Author: Neil H. Olsen

Dissertation Title: A Descriptive Grammar of Koho-Sre: A Mon-Khmer Language 

Linguistic Field(s): Language Documentation

Subject Language(s): Koho (kpm)


Dissertation Director(s):
Tim Chambless
Marianna Di Paolo
MaryAnn Christison
Mark J. Alves
Lyle Campbell

Dissertation Abstract:

This dissertation is a descriptive grammar of the Sre dialect of the Kơho
language. Kơho, a Mon-Khmer (Austroasiatic) language, is spoken by an
indigenous population of more than 207,000 people located in Lâm Đồng province
in the highland region of Vietnam. There are also several thousand additional
members of this ethnic group who live in France and the United States
(primarily North Carolina).

The goal of this dissertation is to describe the Kơho-Sre language in such a
manner that it is accessible both to linguists and also to those in the
Kơho-speaking community interested in their own language.
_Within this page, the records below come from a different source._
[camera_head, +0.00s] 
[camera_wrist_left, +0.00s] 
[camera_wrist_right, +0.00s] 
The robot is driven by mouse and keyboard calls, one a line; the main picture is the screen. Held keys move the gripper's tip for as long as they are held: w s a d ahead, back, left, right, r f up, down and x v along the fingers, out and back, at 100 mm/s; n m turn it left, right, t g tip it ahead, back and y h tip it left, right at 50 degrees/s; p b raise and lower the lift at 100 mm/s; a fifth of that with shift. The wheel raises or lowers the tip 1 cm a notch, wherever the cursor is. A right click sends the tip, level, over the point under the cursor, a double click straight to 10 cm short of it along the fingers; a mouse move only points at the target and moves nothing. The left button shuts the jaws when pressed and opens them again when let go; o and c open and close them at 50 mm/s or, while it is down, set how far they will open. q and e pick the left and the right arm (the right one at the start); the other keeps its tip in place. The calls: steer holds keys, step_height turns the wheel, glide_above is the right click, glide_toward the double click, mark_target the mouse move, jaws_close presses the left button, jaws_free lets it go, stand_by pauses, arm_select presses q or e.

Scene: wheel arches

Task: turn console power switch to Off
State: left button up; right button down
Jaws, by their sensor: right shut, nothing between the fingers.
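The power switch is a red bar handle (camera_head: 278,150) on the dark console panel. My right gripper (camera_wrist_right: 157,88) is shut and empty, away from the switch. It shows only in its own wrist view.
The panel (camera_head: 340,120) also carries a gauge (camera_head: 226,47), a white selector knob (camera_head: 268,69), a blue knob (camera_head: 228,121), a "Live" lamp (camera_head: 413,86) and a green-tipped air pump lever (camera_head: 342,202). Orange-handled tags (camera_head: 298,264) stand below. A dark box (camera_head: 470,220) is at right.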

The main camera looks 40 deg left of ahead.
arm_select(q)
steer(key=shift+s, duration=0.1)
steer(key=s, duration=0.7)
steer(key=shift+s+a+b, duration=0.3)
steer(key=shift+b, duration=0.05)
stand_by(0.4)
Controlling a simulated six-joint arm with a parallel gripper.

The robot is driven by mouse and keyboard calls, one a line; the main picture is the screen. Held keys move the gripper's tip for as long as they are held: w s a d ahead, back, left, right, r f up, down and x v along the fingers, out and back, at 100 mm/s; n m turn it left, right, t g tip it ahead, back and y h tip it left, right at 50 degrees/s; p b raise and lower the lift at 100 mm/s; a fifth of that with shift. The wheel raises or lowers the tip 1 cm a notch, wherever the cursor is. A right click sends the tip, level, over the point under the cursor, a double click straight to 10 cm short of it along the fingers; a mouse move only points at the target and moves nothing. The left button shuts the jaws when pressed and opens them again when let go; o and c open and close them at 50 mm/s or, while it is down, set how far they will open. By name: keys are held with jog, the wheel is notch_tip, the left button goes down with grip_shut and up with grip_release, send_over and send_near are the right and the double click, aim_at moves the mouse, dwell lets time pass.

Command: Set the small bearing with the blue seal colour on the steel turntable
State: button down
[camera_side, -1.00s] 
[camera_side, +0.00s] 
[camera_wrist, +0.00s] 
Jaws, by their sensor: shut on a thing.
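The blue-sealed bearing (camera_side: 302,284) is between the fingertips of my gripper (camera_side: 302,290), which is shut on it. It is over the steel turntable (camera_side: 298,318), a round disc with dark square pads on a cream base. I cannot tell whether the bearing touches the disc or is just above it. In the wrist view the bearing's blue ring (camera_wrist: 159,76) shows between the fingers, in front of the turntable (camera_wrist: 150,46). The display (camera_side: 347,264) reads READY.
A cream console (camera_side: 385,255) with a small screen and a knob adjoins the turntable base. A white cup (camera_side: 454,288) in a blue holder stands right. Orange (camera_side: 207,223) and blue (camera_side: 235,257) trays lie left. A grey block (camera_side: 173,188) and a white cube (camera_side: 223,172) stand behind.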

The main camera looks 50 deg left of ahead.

This grammar—based
on a linguistic analysis that is informed  by current linguistic theory and
best practices in the field—includes phonological, morphological, and
syntactic data.

A grammatical description of Kơho is needed, in spite of the fact that a
literature of the language does exist. This is because (1) adequate
documentation is not achieved by the extant literature; (2) materials are
dated and do not reflect recent advances in typology and linguistic analysis;
(3) many materials are published in Russian and Vietnamese or are not readily
available to most researchers; and (4) earlier descriptions are cast in
frameworks that are not amenable to contemporary documentary linguistic
analysis.

This dissertation, based on data collected during fieldwork in Vietnam Việt
Nam and North Carolina, supplemented with previously published syntactic and
lexicographic materials, provides an overview of the grammatical structure of
Sre. Sre is a polysyllabic (usually dissyllabic) language with a synchronic
tendency towards reduction of the presyllable (the weaker or minor syllable)
and development in the remaining (main or major) syllable of contrastive pitch
characteristics associated with vowel length. Vowel length, in turn, is
influenced by the main syllable coda. A formerly complex system of nominal
classifiers (operating in the pattern: numeral + classifier + noun) has been
reduced to three generally used classifiers. Sentence structure is subject +
verb + object with a fairly rigid word order with some phrase or clause
movement to indicate certain syntactic functions.